We got off our boat and went to our final Orangutan feeding ground. On the walk to the feeding area we saw a wild boar walking around. When we got to the feeding area we found that once the Orangutans were done with their bananas they would throw the peels down on the floor where the boar would come and eat it. While they ate, two brave animals came in to try to sneak out with some bananas. A squirrel and a Gibbon monkey tried to sneak some bananas. The squirrel came to the bananas and touched them then got spooked by an Orangutan. Next a Gibbon swung over from a tree and taunted a young orangutan. He would make the youngling orangutan follow him up a tree, but then he would climb higher than the Orangutan could and wait until the frustrated youngling would climb back down to his mom. Twice the Gibbon managed to steal bananas. He almost got it a third time but a baby Orangutan spooked him.

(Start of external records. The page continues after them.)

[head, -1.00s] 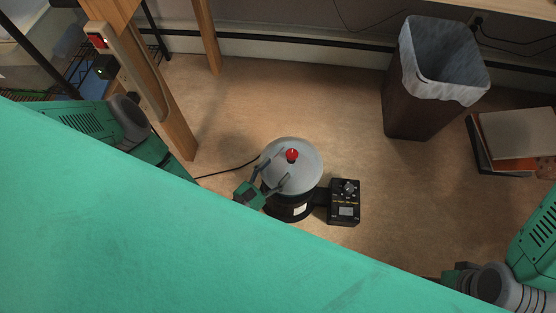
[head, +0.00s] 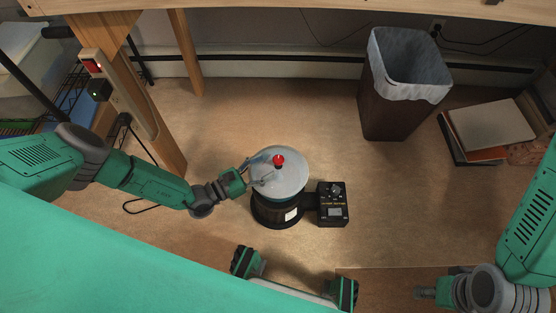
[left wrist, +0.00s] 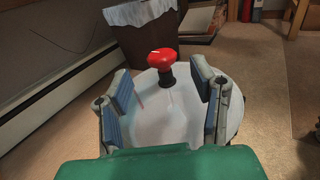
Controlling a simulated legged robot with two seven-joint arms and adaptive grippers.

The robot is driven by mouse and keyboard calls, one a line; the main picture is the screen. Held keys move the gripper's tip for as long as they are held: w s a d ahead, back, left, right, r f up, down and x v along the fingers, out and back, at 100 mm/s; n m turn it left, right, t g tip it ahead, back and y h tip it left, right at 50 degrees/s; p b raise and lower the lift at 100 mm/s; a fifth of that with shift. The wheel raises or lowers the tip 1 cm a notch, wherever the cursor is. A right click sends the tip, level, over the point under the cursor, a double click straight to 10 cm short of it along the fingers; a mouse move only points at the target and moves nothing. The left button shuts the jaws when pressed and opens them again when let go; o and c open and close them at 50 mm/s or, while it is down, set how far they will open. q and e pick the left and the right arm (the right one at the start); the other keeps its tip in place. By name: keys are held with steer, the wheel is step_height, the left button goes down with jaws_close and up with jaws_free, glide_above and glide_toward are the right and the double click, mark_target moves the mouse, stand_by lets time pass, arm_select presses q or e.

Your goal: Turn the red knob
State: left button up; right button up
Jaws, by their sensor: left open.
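The red knob (head: 279,160) stands on the round pale grey lid (head: 291,183) of a dark cylindrical device on the floor. My left gripper (head: 261,169) is just left of the knob, over the lid, with its fingers toward it. In the left wrist view, the open fingers (left wrist: 162,88) are spread either side of the red knob (left wrist: 162,60), which appears beyond their gap. No contact with the knob shows. A white mark is on the knob's top. My right gripper (head: 426,293) is at the lower right, far from the device; its fingers are too unclear to read.
A black control box (head: 333,204) is joined to the device's right side. A lined trash bin (head: 385,110) stands behind right, with books (head: 490,127) beside it. A wooden table leg (head: 160,140) stands left of the device, near my left arm. Floor between device and bin is clear.

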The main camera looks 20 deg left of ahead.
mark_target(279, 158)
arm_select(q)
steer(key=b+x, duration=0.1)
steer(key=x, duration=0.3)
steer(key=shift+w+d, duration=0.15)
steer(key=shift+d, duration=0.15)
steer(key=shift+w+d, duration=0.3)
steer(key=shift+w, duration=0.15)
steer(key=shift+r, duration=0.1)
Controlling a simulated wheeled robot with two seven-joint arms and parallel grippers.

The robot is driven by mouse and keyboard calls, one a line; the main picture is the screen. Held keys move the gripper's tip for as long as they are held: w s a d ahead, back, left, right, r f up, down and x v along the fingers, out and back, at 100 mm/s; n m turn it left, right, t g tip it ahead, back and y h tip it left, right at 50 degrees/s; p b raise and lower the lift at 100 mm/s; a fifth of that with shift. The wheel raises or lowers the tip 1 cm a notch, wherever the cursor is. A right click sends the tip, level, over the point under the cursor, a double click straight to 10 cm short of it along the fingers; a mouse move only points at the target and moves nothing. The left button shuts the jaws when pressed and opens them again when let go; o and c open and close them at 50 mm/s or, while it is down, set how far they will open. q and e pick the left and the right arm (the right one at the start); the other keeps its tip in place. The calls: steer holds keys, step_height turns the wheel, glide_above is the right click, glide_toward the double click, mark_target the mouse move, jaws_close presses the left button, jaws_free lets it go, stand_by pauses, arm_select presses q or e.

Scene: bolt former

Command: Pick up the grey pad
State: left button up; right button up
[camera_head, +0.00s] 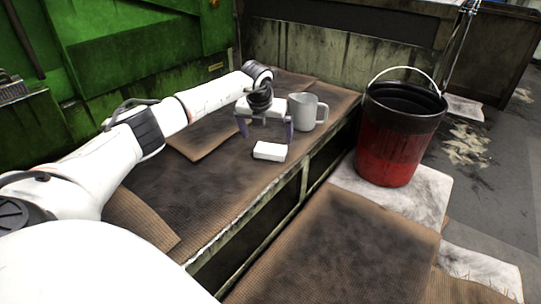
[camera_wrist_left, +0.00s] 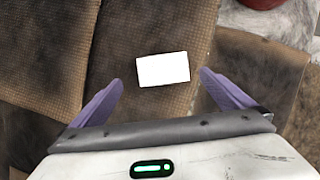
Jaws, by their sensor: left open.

We got back to the boat and rested a bit so we would be able to do our night hike in the forest at ten. Once the time for the night hike came we got ready, ate dinner, then went on the hike. While we were on the hike we saw lots of cool beetles, a viper, and other crazy insects. One of the craziest things on the hike was that we kept hearing a low pitched whistle blowing. We asked what it was and Nina said it was a snail. They sit on the tree and make the noise with their shells. After the hike we returned to the boat and went to bed. The next morning we got up early, again around 8. so we could catch our 12 o’clock flight. We got to the dock we had started on, said goodbye to the crew and went on our way. We drove to the airport with Nina then checked our bags and said our goodbyes for now.